Music Reviews

posted: September 8, 2009

Recent box sets to enjoy….

Various 4 CD Box Set
Recent box sets to enjoy….

Rod Stewart: The Rod Stewart Sessions 1971-1998.
Rhino (4CD box set)

For better and worse, the trajectory of Rod Stewart’s career is accurately traced on The Rod Stewart Sessions 1971-1998, a four-disc box set that collects 63 previously unreleased outtakes, alternate versions, and rehearsals that span nearly three decades. While casual listeners will want to stick with familiar studio versions, fans of the singer’s looser, unpolished—and eminently superb—songs should delight in the stripped-down arrangements and oft-naked takes offered here. Stretching from 1971 through 1982, the first two discs are nearly infallible, containing early renditions of rock classics such as “You Wear It Well” and “Seems Like a Long Time,” each featuring Faces mates Ronnie Wood on guitar and Ian McLagan on piano. Stewart’s voice simmers, as it’s etched with an emotional grit he abandoned later in his career. Alas, the 80s is where he begins to lose the plot. Discs three and four are largely inconsistent, as the songwriting erodes and Stewart becomes obsessed with flashy hit-making. Granted, edgier renditions of “Show Me” and “I Wanna Stay Home” reveal that Stewart hadn’t completely abandoned his roots. Yet a pronounced split between eras remains. Nevertheless, the box comes closer than anything else to salvaging some of Stewart’s late-period credibility. Kudos to Rhino for the usually dependable sonics and inclusion of illuminating liner notes. More than a curiosity item, The Rod Stewart Sessions is almost enough to make one forget about those dreadful Great American Songbook albums. Almost.

Big Star: Keep an Eye on the Sky.
Rhino (4CD box set)web music big star

The only question surrounding Keep an Eye on the Sky, a four-disc box celebrating the music of the relatively short-lived Big Star, isn’t whether or not it’s great. That’s a given. Rather, the issue why it took so long for the set to materialize. More than three decades after it split, the penultimate power-pop band finally gets its due via a sparkling collection that assembles 55 previously unreleased cuts (in the form of live tracks, alternate takes, unused mixes, demos, and rarities) and 43 songs from the cult-favorite group’s three studio albums—as well as solo efforts from key members Alex Chilton and Chris Bell. There are enough soft harmonies, bounteous hooks, psychedelic touches, and cascading melodies here to last a lifetime—or so it seems. Part of Big Star’s appeal is how a group with such immaculate skills and sweet sounds remained obscure, even in its hometown of Memphis. It ultimately took mainstream success by the likes of Tom Petty, Cheap Trick, and the Replacements to push Big Star’s legend, and never has it loomed larger than it does on this fantastic treasure trove. No matter the song—“Back of a Car,” “When My Baby’s Beside Me,” “Manana”—contagious energy abounds, along with an unflinching desire to sing along. The vault material lends an even greater perspective; a complete concert recorded in 1973 at Lafayette’s Music Room proves the band knew its way around the stage as well as the studio. Essays by Bob Mehr and Robert Gordon abet extensive track-by-track notes by producer Alex Palao in painting a detailed picture of the group’s history that will both appease longtime followers and put fortunate newcomers on solid ground. Essential.

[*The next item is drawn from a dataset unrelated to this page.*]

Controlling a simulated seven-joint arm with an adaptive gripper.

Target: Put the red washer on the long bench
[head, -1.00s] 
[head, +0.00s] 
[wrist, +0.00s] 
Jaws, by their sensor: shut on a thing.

The Stone Roses: The Stone Roses.
Legacy (CD, 2CD + DVD “Legacy Edition,” LP “Gatefold Vinyl Edition,” and 3CD/3LP/DVD/book “Collector’s Edition”)web music stone

Anointed “the greatest album of all time” by British publication New Music Express, the Stone Roses’ self-titled 1989 debut has been given a hero’s treatment in the form of four different packages, all of which contain a remaster the original UK album and most of which come with bonus material. Leaders of the so-called Madchester scene, the band merged guitar-driven pop and shifty dance beats in an era when the two styles stood miles apart. Atmospheric washes, swimmy bass lines, restrained vocals, attitudinal stances, layered guitar echoes, and ocean-sized hooks round out a set that’s aged well and served as a blueprint for subsequent Britpop developments. Ian Brown sings in a breathy tone that’s somewhere between bratty and precious on the landmark “I Wanna Be Adored,” negotiating a terrain that tunes such as the phase-shifting “She Bangs the Drums,” nimble “Waterfall,” and cocky “I Am the Resurrection” gladly pursue. Druggy, detached, and deliberate, the Stone Roses latch onto a cool that initially emanated from New York’s art-house parties and update it for a rave culture. As a whole, the album remains mandatory listening. As for the bonus material? Not as much. Several highlights are scattered amidst the scads of rarities, particularly Disc 2’s B-sides and non-album A-sides. A collection of “Lost Demos” is for diehards only, yet the DVD of a now-legendary Blackpool Empress Ballroom gig warrants repeat viewings. Credit Legacy for making available options to suit everyone’s taste.